We're having trouble serving mp4s that will play on an ipad using a default rails 3 app. The mp4 is served correctly when viewing the route in chrome and other browsers on a desktop.
Here is our code:
file_path = File.join(Rails.root, 'test.mp4')
send_file(file_path, :disposition => "inline", :type => "video/mp4")
We hit 0.0.0.0:3000/video/test.mp4 to view the video and are presented with cannot play icon on the ipad. We've tried modifying various headers "Content-Length", "Content-Range", etc but they don't seem to affect the end result.
We've also tried using send_data to some extent
i.e.
File.open(file_path, "r") do |f|
send_data f.read, :type => "video/mp4"
end
The same video serves fine from the public folder when viewed on the Ipad.
What is the proper way to serve mp4 files through rails to an Ipad?
The problem seems to be that rails doesn't handle http-range requests which ios needs for streaming mp4s.
This was our solution for development, (using thin as our server):
if(request.headers["HTTP_RANGE"]) && Rails.env.development?
size = File.size(file_path)
bytes = Rack::Utils.byte_ranges(request.headers, size)[0]
offset = bytes.begin
length = bytes.end - bytes.begin + 1
response.header["Accept-Ranges"]= "bytes"
response.header["Content-Range"] = "bytes #{bytes.begin}-#{bytes.end}/#{size}"
response.header["Content-Length"] = "#{length}"

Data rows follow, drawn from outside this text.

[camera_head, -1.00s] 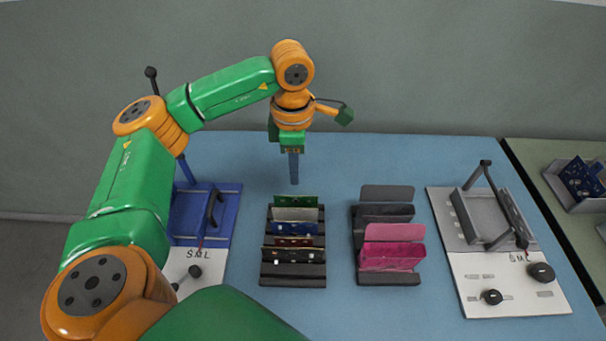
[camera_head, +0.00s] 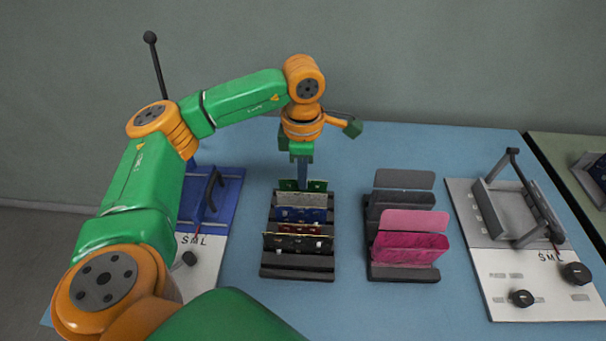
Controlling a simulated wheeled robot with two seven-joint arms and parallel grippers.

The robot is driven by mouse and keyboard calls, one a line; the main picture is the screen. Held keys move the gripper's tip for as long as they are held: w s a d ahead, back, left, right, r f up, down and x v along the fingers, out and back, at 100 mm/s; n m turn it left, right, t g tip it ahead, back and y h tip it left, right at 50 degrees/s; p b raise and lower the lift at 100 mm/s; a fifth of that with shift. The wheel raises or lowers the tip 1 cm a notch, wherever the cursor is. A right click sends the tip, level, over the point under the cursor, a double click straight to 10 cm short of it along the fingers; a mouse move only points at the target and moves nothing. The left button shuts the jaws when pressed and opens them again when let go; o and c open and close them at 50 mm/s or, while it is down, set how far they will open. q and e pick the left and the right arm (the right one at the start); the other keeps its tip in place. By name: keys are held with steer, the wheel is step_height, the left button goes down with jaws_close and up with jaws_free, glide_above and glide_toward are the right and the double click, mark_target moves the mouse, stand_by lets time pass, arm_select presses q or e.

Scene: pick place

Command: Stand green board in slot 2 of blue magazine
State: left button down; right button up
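The green board (camera_head: 318,186) stands upright at the back of the dark rack (camera_head: 299,274), behind several other boards. My left gripper (camera_head: 302,184) points straight down with its tips at the green board's top edge. The view is too small to tell whether the fingers are open or shut on it. The blue magazine (camera_head: 228,190) stands left of the rack, behind a white panel lettered S M L. My left arm hides much of it, and its slots cannot be made out. My right gripper does not show.
The rack also holds a pale, a blue, a red and a black board. A second rack (camera_head: 402,276) with grey and pink plates stands to the right. Further right is a grey magazine (camera_head: 470,208) with a white knob panel. Blue tabletop shows between them.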

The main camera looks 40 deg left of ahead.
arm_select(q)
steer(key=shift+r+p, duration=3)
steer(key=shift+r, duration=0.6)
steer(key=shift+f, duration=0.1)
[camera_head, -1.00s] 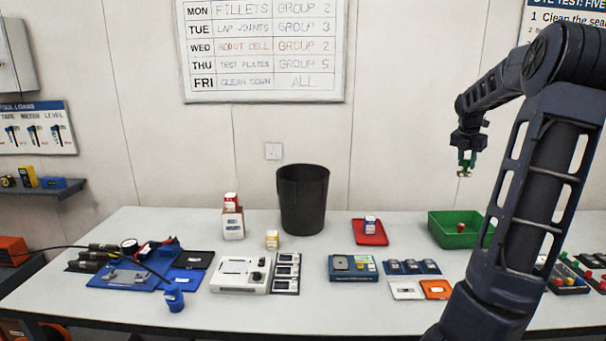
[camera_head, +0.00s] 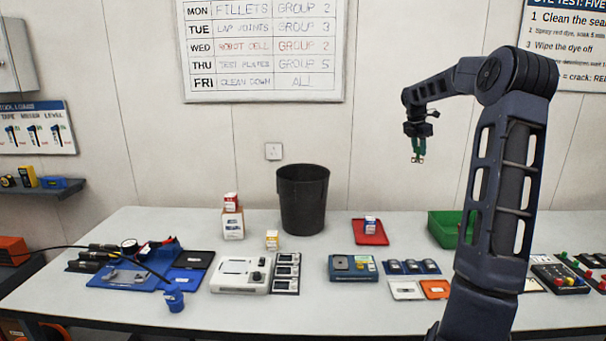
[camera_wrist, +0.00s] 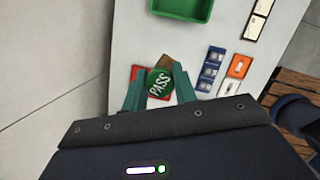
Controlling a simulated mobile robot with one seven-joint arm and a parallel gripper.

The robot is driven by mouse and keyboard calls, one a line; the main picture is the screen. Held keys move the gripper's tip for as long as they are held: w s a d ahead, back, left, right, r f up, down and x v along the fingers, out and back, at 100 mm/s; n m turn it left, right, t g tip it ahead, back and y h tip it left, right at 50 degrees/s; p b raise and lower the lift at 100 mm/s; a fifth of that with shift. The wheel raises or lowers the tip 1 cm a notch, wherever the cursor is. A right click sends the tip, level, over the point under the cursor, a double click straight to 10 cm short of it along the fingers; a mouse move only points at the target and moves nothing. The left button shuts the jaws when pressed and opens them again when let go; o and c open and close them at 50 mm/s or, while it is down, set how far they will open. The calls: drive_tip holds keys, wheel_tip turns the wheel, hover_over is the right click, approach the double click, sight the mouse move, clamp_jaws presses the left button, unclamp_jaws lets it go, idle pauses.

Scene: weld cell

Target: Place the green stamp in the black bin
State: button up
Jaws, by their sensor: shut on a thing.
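The green stamp (camera_wrist: 160,83), a round face marked PASS with a brown part at its top, is between my fingers in the wrist view. My gripper (camera_head: 418,158) is shut on it and holds it in the air, well above the table and to the right of the black bin. In the head view the stamp is too small to tell clearly from the green fingers. The black bin (camera_head: 303,205) stands upright and open-topped at the back middle of the table. It does not show in the wrist view.
A red tray (camera_head: 370,239) with a small box (camera_head: 369,225) lies right of the bin, and a green crate (camera_head: 440,230) farther right. Several devices line the table's front. The air between gripper and bin is clear.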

send_data IO.binread(file_path,length, offset), :type => "video/mp4", :stream => true, :disposition => 'inline',
:file_name => file_name
else
send_file(file_path, :disposition => 'inline', :stream => true, :file_name => file_name)
end
Ultimately we will be using nginx XSendfile to serve the assets in our production environment as the above solution is much slower than what we need.